OLD MOTHER Hubbard would be up in arms about it. Butchers in Wales are angry and their dog-owning customers are howling with rage. The time-honoured practice of adding a free, juicy bone for the hound to the weekly meat order is under threat – inevitably - from an EU regulation. Ceredigion County Council’s decision to give warning to the butchers of West Wales that they will be breaking the law if they continue "supplying domestic animals with bones, meat trimmings etc" has brought howls of protest..and not just from the pets.

The regulations were intended to prevent the recycling of condemned meat for food by unscrupulous dealers. The Animal By-Product Regulations 2003 make it illegal to dispose of waste meat by any means other than incineration or rendering at an approved plant.

A letter from Brian Davies, Ceredigion’s Environmental Health Officer, informs butchers that "the practice of supplying domestic animals with bones, meat trimmings etc, must be discontinued".
Huw Williams, assistant director for environmental services at the council, blamed the Department for Environment, Food and Rural Affairs (DEFRA). "The new legislation has been introduced by DEFRA and, as a local authority, we have a duty to enforce it," he said. "This is a regulation that has come from Europe."

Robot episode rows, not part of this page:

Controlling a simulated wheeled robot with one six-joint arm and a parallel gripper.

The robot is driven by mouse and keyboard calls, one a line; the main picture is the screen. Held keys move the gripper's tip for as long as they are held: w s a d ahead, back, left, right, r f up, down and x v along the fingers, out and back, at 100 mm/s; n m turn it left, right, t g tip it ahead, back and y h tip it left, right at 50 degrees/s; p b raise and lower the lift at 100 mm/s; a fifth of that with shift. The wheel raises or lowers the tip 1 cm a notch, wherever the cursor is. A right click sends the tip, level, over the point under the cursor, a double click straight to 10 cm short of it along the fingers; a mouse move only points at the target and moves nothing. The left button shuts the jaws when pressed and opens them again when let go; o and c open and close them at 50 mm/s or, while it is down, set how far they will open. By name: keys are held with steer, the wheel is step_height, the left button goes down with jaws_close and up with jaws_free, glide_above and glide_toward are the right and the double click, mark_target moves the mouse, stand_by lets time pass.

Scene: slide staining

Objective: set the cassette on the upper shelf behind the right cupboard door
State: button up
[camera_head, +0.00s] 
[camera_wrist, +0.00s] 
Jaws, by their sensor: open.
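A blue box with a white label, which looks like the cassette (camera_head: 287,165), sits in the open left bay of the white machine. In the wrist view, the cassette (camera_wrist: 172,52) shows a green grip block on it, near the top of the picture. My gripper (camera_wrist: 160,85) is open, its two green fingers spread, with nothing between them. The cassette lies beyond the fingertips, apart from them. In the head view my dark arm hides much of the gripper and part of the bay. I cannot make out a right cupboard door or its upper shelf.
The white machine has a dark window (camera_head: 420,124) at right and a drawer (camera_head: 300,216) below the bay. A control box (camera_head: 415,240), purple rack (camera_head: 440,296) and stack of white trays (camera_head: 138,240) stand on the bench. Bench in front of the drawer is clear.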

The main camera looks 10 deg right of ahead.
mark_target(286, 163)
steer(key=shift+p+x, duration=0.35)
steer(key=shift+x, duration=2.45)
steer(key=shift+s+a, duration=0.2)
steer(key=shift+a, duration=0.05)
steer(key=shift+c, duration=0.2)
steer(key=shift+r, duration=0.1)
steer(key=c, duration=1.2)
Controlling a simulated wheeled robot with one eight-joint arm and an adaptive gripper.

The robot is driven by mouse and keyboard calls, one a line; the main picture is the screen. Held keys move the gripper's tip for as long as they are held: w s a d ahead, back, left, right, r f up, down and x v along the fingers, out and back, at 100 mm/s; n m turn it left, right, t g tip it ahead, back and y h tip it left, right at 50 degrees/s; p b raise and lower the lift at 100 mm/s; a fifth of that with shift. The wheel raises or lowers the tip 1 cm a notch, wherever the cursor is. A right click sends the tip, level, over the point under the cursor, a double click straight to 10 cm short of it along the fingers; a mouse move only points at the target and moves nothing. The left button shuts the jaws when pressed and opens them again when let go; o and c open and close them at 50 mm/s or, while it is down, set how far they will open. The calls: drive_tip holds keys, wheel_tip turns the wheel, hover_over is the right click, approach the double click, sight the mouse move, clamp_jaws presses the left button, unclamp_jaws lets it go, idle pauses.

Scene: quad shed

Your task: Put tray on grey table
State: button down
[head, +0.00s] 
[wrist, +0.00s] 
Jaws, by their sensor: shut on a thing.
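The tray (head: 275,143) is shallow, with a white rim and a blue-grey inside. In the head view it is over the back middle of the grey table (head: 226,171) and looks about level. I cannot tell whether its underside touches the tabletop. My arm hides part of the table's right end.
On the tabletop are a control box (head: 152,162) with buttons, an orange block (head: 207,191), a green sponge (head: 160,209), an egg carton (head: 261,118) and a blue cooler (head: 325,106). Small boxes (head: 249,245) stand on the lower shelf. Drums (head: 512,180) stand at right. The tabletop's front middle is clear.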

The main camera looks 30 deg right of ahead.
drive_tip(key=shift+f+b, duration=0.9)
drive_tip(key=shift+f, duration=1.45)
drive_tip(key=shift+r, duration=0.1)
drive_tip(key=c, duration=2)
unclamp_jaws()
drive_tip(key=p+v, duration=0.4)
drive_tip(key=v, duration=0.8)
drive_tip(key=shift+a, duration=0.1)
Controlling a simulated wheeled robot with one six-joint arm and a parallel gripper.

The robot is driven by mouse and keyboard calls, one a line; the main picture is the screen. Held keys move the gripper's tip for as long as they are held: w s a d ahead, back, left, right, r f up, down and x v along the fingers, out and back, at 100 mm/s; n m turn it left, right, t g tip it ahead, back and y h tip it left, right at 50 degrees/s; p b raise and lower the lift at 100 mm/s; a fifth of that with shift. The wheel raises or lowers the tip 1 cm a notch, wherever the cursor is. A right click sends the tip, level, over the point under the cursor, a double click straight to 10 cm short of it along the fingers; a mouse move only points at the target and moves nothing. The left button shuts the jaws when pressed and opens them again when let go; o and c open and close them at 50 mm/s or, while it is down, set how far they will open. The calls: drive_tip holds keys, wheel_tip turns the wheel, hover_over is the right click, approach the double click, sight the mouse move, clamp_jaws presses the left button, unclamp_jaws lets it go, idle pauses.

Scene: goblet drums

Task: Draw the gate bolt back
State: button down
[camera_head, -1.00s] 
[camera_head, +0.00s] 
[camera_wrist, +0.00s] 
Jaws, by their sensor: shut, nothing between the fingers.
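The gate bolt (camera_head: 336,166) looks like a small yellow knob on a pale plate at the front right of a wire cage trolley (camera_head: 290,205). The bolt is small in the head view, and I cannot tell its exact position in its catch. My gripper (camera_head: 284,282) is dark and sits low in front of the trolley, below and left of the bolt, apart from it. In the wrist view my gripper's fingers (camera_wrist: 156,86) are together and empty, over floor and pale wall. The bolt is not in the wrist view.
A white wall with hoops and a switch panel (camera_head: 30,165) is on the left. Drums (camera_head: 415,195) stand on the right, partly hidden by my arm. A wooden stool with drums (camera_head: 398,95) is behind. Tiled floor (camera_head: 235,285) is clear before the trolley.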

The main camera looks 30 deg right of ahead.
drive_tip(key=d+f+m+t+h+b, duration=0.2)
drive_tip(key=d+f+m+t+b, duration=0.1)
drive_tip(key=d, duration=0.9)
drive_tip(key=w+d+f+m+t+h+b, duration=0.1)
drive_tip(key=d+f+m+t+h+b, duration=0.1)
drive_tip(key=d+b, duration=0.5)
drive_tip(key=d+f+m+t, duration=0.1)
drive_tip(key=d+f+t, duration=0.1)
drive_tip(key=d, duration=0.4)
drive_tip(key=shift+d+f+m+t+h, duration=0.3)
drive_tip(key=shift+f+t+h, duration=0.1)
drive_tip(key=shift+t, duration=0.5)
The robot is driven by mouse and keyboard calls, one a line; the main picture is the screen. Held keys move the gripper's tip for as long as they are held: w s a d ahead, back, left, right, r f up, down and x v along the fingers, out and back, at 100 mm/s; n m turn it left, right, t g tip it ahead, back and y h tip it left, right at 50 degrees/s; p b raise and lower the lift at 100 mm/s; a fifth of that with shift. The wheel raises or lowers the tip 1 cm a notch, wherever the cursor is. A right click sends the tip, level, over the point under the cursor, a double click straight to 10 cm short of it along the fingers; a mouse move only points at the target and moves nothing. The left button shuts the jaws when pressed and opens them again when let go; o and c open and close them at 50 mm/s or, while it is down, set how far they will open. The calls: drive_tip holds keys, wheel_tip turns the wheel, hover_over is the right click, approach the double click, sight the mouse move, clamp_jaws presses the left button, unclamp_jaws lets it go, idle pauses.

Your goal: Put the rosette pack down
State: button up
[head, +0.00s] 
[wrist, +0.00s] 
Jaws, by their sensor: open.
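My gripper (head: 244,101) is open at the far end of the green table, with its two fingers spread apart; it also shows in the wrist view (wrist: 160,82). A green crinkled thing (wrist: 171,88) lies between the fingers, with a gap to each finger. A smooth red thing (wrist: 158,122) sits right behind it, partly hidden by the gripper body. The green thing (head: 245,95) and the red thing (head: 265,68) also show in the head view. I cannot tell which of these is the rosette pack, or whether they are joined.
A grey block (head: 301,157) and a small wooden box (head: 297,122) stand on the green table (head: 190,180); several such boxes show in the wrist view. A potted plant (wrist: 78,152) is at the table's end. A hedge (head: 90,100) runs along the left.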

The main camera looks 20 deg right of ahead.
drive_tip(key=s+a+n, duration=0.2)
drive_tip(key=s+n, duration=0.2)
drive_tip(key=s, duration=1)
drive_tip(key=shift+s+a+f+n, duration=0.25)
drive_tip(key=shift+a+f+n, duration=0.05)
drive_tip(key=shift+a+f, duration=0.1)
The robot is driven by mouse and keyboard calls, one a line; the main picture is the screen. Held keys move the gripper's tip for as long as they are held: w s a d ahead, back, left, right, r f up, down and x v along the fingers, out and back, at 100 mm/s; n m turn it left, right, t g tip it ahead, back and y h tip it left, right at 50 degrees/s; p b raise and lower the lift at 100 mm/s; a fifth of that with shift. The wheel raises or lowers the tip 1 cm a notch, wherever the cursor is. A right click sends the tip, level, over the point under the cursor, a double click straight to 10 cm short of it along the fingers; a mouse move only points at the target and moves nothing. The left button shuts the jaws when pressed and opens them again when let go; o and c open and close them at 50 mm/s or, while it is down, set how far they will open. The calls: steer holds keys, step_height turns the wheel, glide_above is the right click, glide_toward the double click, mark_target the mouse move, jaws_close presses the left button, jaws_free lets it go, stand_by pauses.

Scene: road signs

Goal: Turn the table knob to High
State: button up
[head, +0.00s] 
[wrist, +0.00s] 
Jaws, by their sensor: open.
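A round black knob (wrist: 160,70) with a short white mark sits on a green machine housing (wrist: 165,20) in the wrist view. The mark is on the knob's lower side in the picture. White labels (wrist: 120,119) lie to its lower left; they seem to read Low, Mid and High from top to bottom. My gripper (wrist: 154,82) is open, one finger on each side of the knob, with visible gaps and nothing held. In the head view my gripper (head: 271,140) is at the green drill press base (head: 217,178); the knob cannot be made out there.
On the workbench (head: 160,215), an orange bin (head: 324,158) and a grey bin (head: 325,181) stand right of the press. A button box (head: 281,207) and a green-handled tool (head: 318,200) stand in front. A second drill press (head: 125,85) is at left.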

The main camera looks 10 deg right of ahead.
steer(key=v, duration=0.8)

Aled Morgan, 35, a butcher in Aberystwyth, said: "It’s just going to cost more money, at least £2,000 a year, to dispose of the fat and bones."

Martin Swanson, 32, from Aberystwyth, said: "My dog Arnie loves bones, they’re good for him. If he could understand what’s going on, I’m sure he wouldn’t be happy."

There was consternation at DEFRA. A spokeswoman suggested that the council had "over-interpreted" the regulations but added: "If something is sold for consumption by a pet, then it clearly isn’t waste."

The whole saga once again seems to be that Britain – in this case Ceredigion Environmental Health Department – rigorously enforces EU regulations to the letter, whereas certain other countries in Europe routinely dismiss any such legislation they don’t like with a Gallic or Teutonic shrug.

However, the word is that the butchers of Ceredigion are going to adopt the same approach, so no dog will miss out on his bone. Some freedoms are just too important to surrender to Europe.